Supplied data:
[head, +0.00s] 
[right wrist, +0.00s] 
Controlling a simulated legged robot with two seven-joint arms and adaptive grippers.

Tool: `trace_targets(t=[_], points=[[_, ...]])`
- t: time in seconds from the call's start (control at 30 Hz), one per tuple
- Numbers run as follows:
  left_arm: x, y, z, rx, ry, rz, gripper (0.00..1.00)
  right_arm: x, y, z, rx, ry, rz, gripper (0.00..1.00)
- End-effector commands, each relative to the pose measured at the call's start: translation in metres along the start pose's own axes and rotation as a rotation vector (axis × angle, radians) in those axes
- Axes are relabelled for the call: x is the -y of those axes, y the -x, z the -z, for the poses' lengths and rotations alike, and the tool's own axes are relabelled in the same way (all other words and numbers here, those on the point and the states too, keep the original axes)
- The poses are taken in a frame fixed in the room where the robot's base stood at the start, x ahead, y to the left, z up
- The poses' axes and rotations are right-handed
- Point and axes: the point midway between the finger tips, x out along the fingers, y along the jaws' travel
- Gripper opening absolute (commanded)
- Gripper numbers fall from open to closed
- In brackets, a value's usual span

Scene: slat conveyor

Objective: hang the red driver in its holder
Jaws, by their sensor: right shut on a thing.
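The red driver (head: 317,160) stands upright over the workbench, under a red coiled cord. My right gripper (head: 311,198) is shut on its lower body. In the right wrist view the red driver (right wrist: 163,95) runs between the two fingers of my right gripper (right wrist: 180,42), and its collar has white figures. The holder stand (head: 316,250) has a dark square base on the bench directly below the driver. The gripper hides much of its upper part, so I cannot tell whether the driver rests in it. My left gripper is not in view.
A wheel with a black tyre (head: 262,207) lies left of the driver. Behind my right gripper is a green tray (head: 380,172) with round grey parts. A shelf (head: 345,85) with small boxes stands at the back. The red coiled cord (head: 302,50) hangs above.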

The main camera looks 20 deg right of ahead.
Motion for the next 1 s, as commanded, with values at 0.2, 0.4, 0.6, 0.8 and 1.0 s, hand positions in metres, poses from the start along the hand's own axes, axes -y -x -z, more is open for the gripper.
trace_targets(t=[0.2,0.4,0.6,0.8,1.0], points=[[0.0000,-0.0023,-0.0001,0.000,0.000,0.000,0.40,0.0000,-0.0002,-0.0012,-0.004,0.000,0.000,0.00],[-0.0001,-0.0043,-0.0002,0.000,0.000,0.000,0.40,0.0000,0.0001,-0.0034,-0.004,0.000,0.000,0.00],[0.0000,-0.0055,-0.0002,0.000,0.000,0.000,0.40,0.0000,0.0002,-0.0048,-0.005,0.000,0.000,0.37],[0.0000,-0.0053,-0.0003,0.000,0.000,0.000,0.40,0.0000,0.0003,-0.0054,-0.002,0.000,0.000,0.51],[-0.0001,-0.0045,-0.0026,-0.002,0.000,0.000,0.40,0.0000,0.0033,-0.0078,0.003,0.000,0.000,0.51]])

Given request:
Copy out only the lines running from the beginning of the data to the line with "Objective: hang the red driver in its holder", both ends included.

The output:
[head, +0.00s] 
[right wrist, +0.00s] 
Controlling a simulated legged robot with two seven-joint arms and adaptive grippers.

Tool: `trace_targets(t=[_], points=[[_, ...]])`
- t: time in seconds from the call's start (control at 30 Hz), one per tuple
- Numbers run as follows:
  left_arm: x, y, z, rx, ry, rz, gripper (0.00..1.00)
  right_arm: x, y, z, rx, ry, rz, gripper (0.00..1.00)
- End-effector commands, each relative to the pose measured at the call's start: translation in metres along the start pose's own axes and rotation as a rotation vector (axis × angle, radians) in those axes
- Axes are relabelled for the call: x is the -y of those axes, y the -x, z the -z, for the poses' lengths and rotations alike, and the tool's own axes are relabelled in the same way (all other words and numbers here, those on the point and the states too, keep the original axes)
- The poses are taken in a frame fixed in the room where the robot's base stood at the start, x ahead, y to the left, z up
- The poses' axes and rotations are right-handed
- Point and axes: the point midway between the finger tips, x out along the fingers, y along the jaws' travel
- Gripper opening absolute (commanded)
- Gripper numbers fall from open to closed
- In brackets, a value's usual span

Scene: slat conveyor

Objective: hang the red driver in its holder

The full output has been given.